If a president has violated his oath of office in myriad ways, it is arguably a good thing to count those ways—in part for the history books, in part to paint a complete picture of his misdeeds and shady character. Some say that this might only rally Trump’s base. Maybe. But it might also solidify the Democrats’ constituencies, while a watered-down indictment might leave them limp.
The second article of impeachment, obstruction of Congress, is oddly lame, given that the Democrats could have charged Trump with obstruction of justice, which is not only an impeachable offense but a crime. Volume II of special prosecutor Robert Mueller’s report was all about obstruction of justice, itemizing 10 instances of this offense. More than that, Mueller stopped short of indicting Trump for the crime only because the Justice Department’s Office of Legal Counsel had ruled that sitting presidents cannot be indicted. The report did state—and Mueller himself noted in his otherwise feckless testimony to the House in July—that Congress could take action. This was widely, and correctly, interpreted to mean that Congress could impeach Trump on those charges. In other words, Mueller handed the ball to the Democratic majority in Congress—and the Democrats dropped it, deliberately.
Mueller’s report cited Trump’s firing of FBI Director James Comey; Trump’s efforts to fire Mueller; his pressuring Comey to drop the investigation against his first national security adviser, Michael Flynn; Trump’s ordering White House counsel Don McGahn to deny that he’d tried to fire Mueller; and other acts—all of which were designed to obstruct the investigation into Trump’s ties to Russia. (Probably not all of these actions would have met the threshold of impeachable offenses, but some of them would have.)
Trump confidante Roger Stone’s recent conviction led some to wonder whether one article of impeachment might charge Trump with lying to federal investigators. The trial brought out that Stone had talked with Trump about WikiLeaks’ stash of hacked emails from Hillary Clinton’s campaign. But Trump told Mueller, in a written interrogation, that he had not talked about this with Stone. Lying to federal investigators is a felony as well as an obstruction of justice.
One of Nixon’s three articles of impeachment charged him with refusing to turn over some material documents to the House Judiciary Committee. But this was cited as one piece in a broad pattern of obstructing justice. That was what made the charge compelling.
Today’s House Democrats could have done the same thing; they could have placed Trump’s defiance of Congress in a broad criminal pattern of obstructing justice. By ignoring the broad pattern, by not even charging him with obstructing justice, by isolating this offense as merely a dissing of Congress, they considerably weakened their case. As Republicans have argued (and in this instance, they have a point), the Democrats could have remedied the offense by subpoenaing key witnesses and by appealing Trump’s defiance to the courts. Democrats countered that this would have taken months, allowing Trump to play out the clock until the next election, which he might still try to tamper with. They have a point, too, but it isn’t a compelling argument, on its own, for removing a president.
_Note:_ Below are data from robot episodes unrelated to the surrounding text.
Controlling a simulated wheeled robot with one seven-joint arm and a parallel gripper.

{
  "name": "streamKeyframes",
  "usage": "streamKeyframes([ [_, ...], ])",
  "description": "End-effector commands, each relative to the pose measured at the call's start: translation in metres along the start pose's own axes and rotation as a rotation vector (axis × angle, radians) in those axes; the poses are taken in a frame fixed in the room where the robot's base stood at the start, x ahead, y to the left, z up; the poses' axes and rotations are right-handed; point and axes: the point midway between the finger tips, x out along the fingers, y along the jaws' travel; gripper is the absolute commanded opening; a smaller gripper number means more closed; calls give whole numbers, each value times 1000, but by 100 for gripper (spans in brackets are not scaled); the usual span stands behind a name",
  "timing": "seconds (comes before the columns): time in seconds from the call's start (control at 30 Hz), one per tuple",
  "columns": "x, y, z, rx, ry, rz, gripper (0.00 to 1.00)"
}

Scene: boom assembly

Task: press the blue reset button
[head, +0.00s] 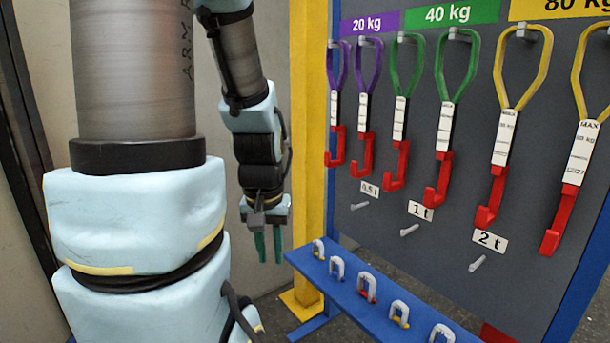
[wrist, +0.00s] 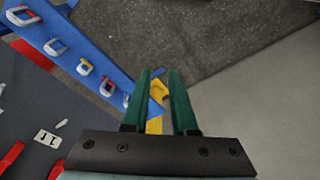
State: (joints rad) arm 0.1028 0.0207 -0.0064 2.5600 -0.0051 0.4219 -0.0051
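My gripper (head: 269,243) hangs at the end of my arm in the head view, fingers pointing down, left of the blue shelf. In the wrist view the two green fingers of my gripper (wrist: 160,100) stand apart with nothing between them, above the floor and a yellow post base. I see no blue reset button in either view.
A grey board (head: 385,205) holds purple, green and yellow slings (head: 513,105) with red hooks. A blue shelf (head: 383,329) below bears several shackles (head: 367,288). A yellow post (head: 308,130) stands between my gripper and the board.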

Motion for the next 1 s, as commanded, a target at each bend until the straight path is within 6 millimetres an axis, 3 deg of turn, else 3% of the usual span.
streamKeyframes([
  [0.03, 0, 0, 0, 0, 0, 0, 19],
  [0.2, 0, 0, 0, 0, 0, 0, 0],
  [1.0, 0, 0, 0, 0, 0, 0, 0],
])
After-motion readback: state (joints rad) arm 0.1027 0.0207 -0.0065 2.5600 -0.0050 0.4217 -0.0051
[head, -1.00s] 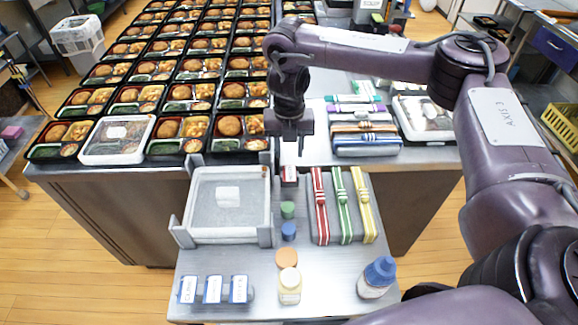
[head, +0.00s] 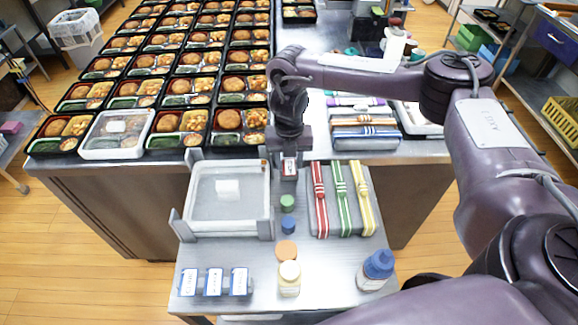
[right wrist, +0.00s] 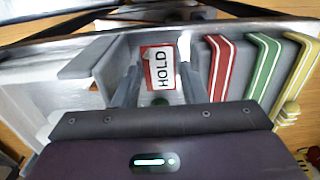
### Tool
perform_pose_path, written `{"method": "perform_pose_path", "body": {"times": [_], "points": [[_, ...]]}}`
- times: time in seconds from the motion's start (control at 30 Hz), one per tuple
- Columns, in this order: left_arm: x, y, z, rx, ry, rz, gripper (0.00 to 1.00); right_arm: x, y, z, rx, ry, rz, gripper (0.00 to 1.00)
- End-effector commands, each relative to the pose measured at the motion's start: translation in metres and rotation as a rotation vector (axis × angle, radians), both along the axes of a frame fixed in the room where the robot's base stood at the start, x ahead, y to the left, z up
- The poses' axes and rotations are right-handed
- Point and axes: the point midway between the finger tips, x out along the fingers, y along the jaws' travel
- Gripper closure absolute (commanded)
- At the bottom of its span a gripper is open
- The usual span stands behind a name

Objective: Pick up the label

More than 40 years ago, the various committees investigating Watergate, as well as the special prosecutor, were vigorous and far-reaching. Seven senior officials were sentenced to prison for their roles in the break-in or the cover-up. And the process did take a lot of time. John Dean, Nixon’s White House counsel, delivered his breakthrough whistleblowing testimony before the Senate Watergate Committee in June 1973. Nixon resigned more than a year later, in August 1974.
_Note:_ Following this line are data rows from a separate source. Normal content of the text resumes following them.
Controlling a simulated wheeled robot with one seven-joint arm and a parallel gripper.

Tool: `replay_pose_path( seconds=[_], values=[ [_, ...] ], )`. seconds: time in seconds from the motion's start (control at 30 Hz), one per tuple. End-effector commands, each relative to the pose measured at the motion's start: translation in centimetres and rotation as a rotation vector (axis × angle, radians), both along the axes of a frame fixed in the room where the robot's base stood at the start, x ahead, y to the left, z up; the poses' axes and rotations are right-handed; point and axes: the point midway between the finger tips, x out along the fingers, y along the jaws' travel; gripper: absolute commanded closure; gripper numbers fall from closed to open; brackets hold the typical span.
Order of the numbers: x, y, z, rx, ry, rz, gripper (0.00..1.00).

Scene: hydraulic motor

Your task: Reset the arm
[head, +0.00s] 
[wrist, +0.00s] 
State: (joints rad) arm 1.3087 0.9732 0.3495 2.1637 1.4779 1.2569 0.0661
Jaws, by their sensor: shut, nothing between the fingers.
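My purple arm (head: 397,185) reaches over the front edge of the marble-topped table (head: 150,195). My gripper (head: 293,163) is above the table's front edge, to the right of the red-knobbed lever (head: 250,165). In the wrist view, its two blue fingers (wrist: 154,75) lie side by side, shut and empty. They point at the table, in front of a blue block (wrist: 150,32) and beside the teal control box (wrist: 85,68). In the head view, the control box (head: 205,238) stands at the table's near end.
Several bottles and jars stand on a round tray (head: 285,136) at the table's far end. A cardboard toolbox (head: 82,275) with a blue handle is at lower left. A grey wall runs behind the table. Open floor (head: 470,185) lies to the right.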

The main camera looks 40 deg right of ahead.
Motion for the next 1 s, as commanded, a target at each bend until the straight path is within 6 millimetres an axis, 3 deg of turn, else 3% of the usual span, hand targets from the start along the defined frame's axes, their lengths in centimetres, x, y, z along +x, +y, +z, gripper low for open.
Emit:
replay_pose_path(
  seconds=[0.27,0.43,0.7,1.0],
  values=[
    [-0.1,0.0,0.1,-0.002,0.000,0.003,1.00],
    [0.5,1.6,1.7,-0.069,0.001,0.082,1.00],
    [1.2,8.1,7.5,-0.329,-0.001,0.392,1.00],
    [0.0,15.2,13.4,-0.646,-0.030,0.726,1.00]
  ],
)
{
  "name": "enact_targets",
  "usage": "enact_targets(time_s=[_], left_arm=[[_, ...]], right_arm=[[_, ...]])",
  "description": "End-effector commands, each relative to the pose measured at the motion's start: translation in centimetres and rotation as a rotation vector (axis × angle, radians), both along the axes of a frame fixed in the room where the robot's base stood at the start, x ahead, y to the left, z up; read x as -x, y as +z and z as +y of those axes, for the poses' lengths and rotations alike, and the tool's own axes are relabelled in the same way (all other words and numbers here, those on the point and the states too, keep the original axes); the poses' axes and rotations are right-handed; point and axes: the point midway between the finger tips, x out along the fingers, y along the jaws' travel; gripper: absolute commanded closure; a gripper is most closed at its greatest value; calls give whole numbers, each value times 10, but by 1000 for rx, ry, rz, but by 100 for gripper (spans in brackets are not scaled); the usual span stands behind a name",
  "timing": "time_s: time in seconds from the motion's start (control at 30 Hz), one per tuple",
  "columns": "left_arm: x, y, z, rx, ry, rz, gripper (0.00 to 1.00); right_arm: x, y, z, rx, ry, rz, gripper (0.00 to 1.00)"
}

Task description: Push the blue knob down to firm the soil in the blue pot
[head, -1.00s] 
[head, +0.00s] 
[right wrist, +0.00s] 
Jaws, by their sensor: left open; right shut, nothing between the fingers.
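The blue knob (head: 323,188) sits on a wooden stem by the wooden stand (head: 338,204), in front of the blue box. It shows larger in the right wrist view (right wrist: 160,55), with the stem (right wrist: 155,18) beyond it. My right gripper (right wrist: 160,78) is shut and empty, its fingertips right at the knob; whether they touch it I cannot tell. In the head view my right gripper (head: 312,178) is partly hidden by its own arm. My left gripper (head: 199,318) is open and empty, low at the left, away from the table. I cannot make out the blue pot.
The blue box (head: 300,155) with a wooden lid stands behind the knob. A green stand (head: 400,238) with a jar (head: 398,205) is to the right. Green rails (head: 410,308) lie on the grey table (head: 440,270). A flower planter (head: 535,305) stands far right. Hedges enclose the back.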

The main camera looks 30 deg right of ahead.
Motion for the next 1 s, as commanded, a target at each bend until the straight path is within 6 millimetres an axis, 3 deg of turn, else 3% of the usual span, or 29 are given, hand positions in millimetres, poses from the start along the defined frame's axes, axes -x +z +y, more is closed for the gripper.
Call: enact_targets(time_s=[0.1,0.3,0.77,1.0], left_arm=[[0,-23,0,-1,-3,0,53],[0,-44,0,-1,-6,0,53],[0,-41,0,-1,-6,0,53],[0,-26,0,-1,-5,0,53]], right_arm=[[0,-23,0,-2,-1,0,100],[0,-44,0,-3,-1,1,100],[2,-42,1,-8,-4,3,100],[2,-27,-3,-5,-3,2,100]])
It might also have helped if Mueller hadn’t been so hemmed in. As we learned after the report was filed, he deliberately stayed away from issues involving counterintelligence, referring more than a dozen findings (most of them highly classified, blacked out in the report’s appendix) to the Justice Department, which will almost certainly not follow through, given Attorney General William Barr’s outsize loyalty to the president.
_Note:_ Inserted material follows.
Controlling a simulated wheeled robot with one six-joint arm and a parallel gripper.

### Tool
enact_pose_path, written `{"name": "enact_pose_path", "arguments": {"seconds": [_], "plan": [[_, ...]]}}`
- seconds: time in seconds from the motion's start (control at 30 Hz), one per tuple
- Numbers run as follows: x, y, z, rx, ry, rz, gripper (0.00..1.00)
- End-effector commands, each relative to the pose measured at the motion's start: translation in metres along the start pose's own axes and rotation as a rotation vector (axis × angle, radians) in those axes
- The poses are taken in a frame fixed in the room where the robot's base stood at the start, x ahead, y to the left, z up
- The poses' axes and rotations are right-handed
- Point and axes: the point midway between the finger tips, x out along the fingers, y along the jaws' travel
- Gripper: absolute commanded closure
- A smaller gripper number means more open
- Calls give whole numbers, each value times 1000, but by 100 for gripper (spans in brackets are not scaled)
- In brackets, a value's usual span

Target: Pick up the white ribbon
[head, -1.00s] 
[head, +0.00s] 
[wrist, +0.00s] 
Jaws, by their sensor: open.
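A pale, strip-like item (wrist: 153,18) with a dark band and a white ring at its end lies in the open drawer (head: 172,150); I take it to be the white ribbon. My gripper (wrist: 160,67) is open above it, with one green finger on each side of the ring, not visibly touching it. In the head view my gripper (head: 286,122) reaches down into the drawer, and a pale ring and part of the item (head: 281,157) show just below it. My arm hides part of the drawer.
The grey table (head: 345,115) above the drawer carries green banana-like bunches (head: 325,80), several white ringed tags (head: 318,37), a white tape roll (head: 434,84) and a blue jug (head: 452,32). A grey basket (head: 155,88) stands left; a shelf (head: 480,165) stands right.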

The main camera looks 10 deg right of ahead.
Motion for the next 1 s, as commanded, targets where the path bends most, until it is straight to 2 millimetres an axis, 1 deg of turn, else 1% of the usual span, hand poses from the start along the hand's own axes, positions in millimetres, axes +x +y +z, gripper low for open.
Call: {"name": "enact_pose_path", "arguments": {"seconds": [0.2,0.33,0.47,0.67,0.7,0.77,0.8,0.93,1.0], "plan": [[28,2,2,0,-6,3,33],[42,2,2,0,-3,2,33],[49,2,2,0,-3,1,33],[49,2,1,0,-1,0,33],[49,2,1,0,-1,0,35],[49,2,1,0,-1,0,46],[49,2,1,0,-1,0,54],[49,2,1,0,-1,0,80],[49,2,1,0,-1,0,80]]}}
Why did Pelosi and the other House Democratic leaders take a softer approach than they might have? There are a few possible explanations. First, the Democrats won back the House in 2018 due mainly to victories by moderates in districts that had voted for Trump in 2016. Some of these moderates were queasy about an impeachment inquiry until the revelations about Trump’s extortion of Ukraine. With that, they could come out in favor of an impeachment inquiry as a national-security issue. Pelosi, who had resisted pressure to impeach until this point, switched when she was assured that the moderates—and thus her party’s control of the House—could survive the turbulence ahead. But this meant focusing the investigation, and the subsequent articles of impeachment, exclusively on Ukraine—and putting everything about the Mueller report, which did not pan out as some expected, behind them.
Several Democrats have observed that a long, sometimes muddy debate over Trump’s alleged high crimes and misdemeanors might not be the best use of airtime to win back the White House next year. Better to get this business over with before the summer conventions—and then get back to attacking Trump for his positions on health care, education, and other issues where the Democrats’ views are more popular.
On the other hand, the limited impeachment might also make Democrats appear weak—and the Republicans emerge more triumphant—by presenting a less-than-full-throated pair of indictments and yet still failing to oust Trump from office.
In a way, Trump has placed the Democrats in a trap. On the one hand (this was Pelosi’s position until recently), impeachment might be a distraction from the election and so might hurt Democratic candidates. On the other hand, Trump’s actions, especially after the Ukraine scandal, have been so abusive and obstructive that anyone devoted to the rule of law would have to go down this road. If Trump’s actions aren’t impeachable offenses, we might as well scratch out the impeachment clauses of the Constitution.
So here we are. The House will almost certainly impeach Trump. But it takes two-thirds of the Senate to convict a president. This would require 20 Republicans to vote against Trump, and it’s hard to imagine any event more unlikely. Was it the better choice, then, for the Democrats to get this over with as quickly as possible? Or would it have been better to make the most of it and bludgeon Trump with the widest array of facts against him? We’ll find out in November.